Lunghi capelli neri corvino che incorniciamo un viso sorridente e portamento elegante: Jessica Woodworth la regista americana che ha realizzato, insieme a Peter Brosens, “Un re allo sbando” è arrivata a Roma per presentare il film che, dopo il successo riscosso al Festival di Venezia (dove è stato visto nella sezione “Orizzonti”), esce ora nelle sale italiane. Nato da uno spunto reale (il blocco della mobilità avvenuto dopo l’eruzione del vulcano in Islanda) il film narra, in modo divertente e surreale,  la rocambolesca avventura del re del Belgio Nicolas III,  che rimasto bloccato ad Istanbul dove era in visita di stato, è costretto a raggiungere il suo Paese perché ha ricevuto la notizia dell’inaspettata dichiarazione d’indipendenza della Vallonia. Insieme al marito è nota soprattutto per i documentari ma il successo è arrivato con tre lungometraggi prodotti e diretti insieme: Khadaki (Luigi Premio De Laurentis-per la migliore opera prima al Venezia nel 2006) Altipiano (settimana della Critica a Cannes) e La quinta stagione (  Leone d'Argento - Premio per la regia al Festival di Venezia). Ora porta sul grande schermo una commedia on the road che è una sorta di Odissea reale, un film che fa ridere ma anche riflettere sulla crisi d’identità europea.

Perché una commedia?

Abbiamo preso spunto dalla crisi politica in Belgio (nel 2011 il Belgio è rimasto per ben 541 giorni senza governo) e dalle foto del Presidente Estone, che lo immortalano a fare benzina, come un uomo qualsiasi ad un minibus con il qauel, rimasto intrappolato ad Istanbul, dal blocco dei voli causato dall’eruzione del vulcano islandese, ha raggiunto il suo paese.   Abbiamo sfruttato la metafora di quel viaggio che partiva da Istanbul, dove l’Europa, incontra l’Asia”

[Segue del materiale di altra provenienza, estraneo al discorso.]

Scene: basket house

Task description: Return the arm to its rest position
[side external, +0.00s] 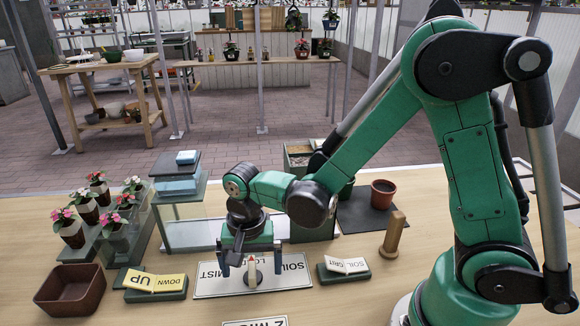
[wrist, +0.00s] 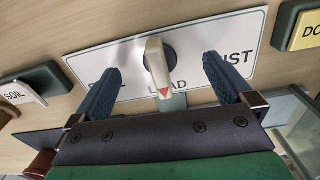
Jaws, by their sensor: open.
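My gripper (side external: 250,268) is at the end of my green arm, low at the front middle of the table. Its two blue fingers are spread wide, and they show in the wrist view too (wrist: 161,64). A pale selector knob (wrist: 157,65) with a red mark stands between the fingers, with a gap on each side. It sits on a white label plate (side external: 218,284) whose words read SOIL, LOAD and MIST, partly covered by the fingers. The red mark points toward LOAD. Nothing is held in the gripper.
A yellow UP/DOWN switch (side external: 155,283) and a SOIL/GRIT switch (side external: 345,267) flank the plate. A brown tray (side external: 70,290) and several potted flowers stand left. A glass-sided case (side external: 190,232) is behind the gripper. A wooden peg (side external: 394,234) and terracotta pot (side external: 383,195) stand right.

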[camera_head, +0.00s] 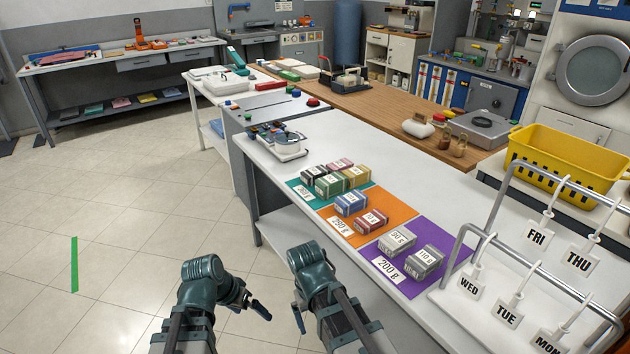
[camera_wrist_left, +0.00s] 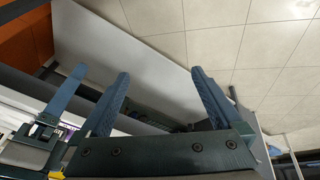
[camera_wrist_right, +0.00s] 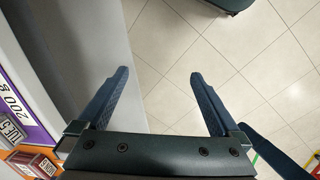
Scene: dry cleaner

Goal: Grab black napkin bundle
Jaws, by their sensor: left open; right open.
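My left gripper (camera_head: 260,309) is over the floor, left of the white counter. It shows open and empty in the left wrist view (camera_wrist_left: 158,88). My right gripper (camera_head: 299,316) is beside the counter's near edge, away from the bundles. It shows open and empty in the right wrist view (camera_wrist_right: 158,88).
Blue (camera_head: 350,204) and red (camera_head: 371,221) bundles lie on the orange mat (camera_head: 388,205). Several more lie on the teal mat (camera_head: 297,187). A metal rack with day tags (camera_head: 505,314) stands right of the purple mat. A yellow basket (camera_head: 570,165) is behind.

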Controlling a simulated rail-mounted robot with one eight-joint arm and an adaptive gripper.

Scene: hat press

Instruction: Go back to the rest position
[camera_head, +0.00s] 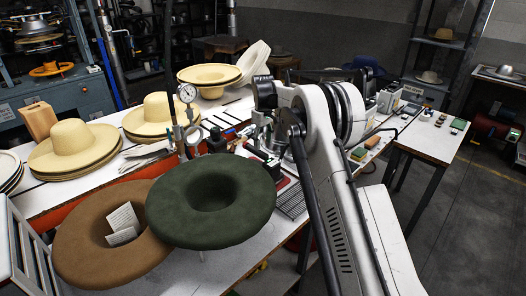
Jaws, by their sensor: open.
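My arm rises from the lower right, and its white and black joints stand over the middle of the white workbench (318,190). My gripper (266,150) hangs below the wrist, small and partly hidden by the arm; it is open, and I see nothing held in it. A dark green felt hat (165,215) lies crown down at the near left of the gripper, apart from it. It overlaps a brown felt hat (85,262) that has white paper tags (123,218) in its hollow.
A dial gauge on a stand (187,93) rises behind the green hat. Straw hats (72,143) stand stacked on the left. A keyboard (292,202) lies near my arm.

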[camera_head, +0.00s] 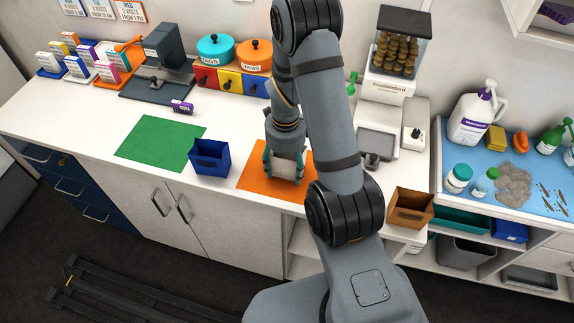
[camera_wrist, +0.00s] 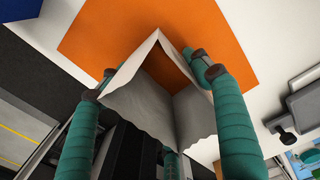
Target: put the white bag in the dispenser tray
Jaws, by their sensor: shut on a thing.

Il suo re è molto umano, spogliato di una veste regale. E’ un messaggio sulla decadenza della monarchia?

No, non volevamo dire questo. Anzi, credo che per quanto attiene al Belgio, ci sia bisogno di un sovrano. In un Paese dove non c’è una lingua comune e esistono molte differenze la figura del re è in grado di creare un collante fra le persone. I Belgi amano il loro re anche se fra la famiglia reale e il popolo c’è molto distanza e gli costa molto.

Re Filippo ha visto il film?

Non ufficialmente, nonostante lo abbiamo invitato più volte in diverse città e festival.

Visto il soggetto è stato facile avere i finanziamenti?

Affatto. La cinematografia Belga è, da sempre, seria e andare a proporre una commedia è stato un rischio. I belgi sono esperti in cose tristi e  non credevano che potessimo riuscire a divertire il pubblico. Nonostante ciò io e mio marito non ci siamo fermati; per noi fare film è una necessità oltre una grande responsabilità ed un privilegio.

jessica woodworth (1)
 

E’ vero che avete girato il film attraversando vari Paesi in soli 20 giorni?

Si, le riprese sono durate 20 giorni ed abbiamo girato tra Bruxelles, Istanbul e la Bulgaria. Ciò è stato possibile perché ha monte abbiamo fatto un grande lavoro di preparazione in Belgio con gli attori per definire bene i personaggi. Anche se, usando anche il linguaggio documentaristico, ci siamo avvalsi di  anche attori non professionisti che hanno recitato a braccio senza sceneggiatura. Ma se la lavorazione è stata breve il montaggio è durato ben 7 mesi al fine di dare un giusto ritmo ed equilibrio al film.

“Un re allo sbando” riflette anche il caos politico e la crisi europea di questi anni?

Si, direi la crisi globale. Pur rimanendo concentrati sulla crisi d’identità di un re sceso dal trono, il film fa riflettere sullo scenario internazionale. La notizia di una scissione della Vallonia che manda nel panico il sovrano è una metafora della sfaldamento della politica europea, del paura del terrorismo, della crisi economica mondiale. Il mondo va sempre di più verso regimi dittatoriali  e  l’avvento di Trump in America e molto pericoloso. Io sono americana ma mi vanto di non averlo votato. Noi registi abbiamo una grande arma per combattere tutto ciò: la satira.

E’ vero che le rocambolesche avventure di Nicolas III avranno un seguito?

Si, “Un re allo sbando” finisce quando il re non è ancora arrivato in Belgio….Stiamo già scrivendo un sequel che si chiamerà “Arcipelago” e sarà girato nell’isola di Tito.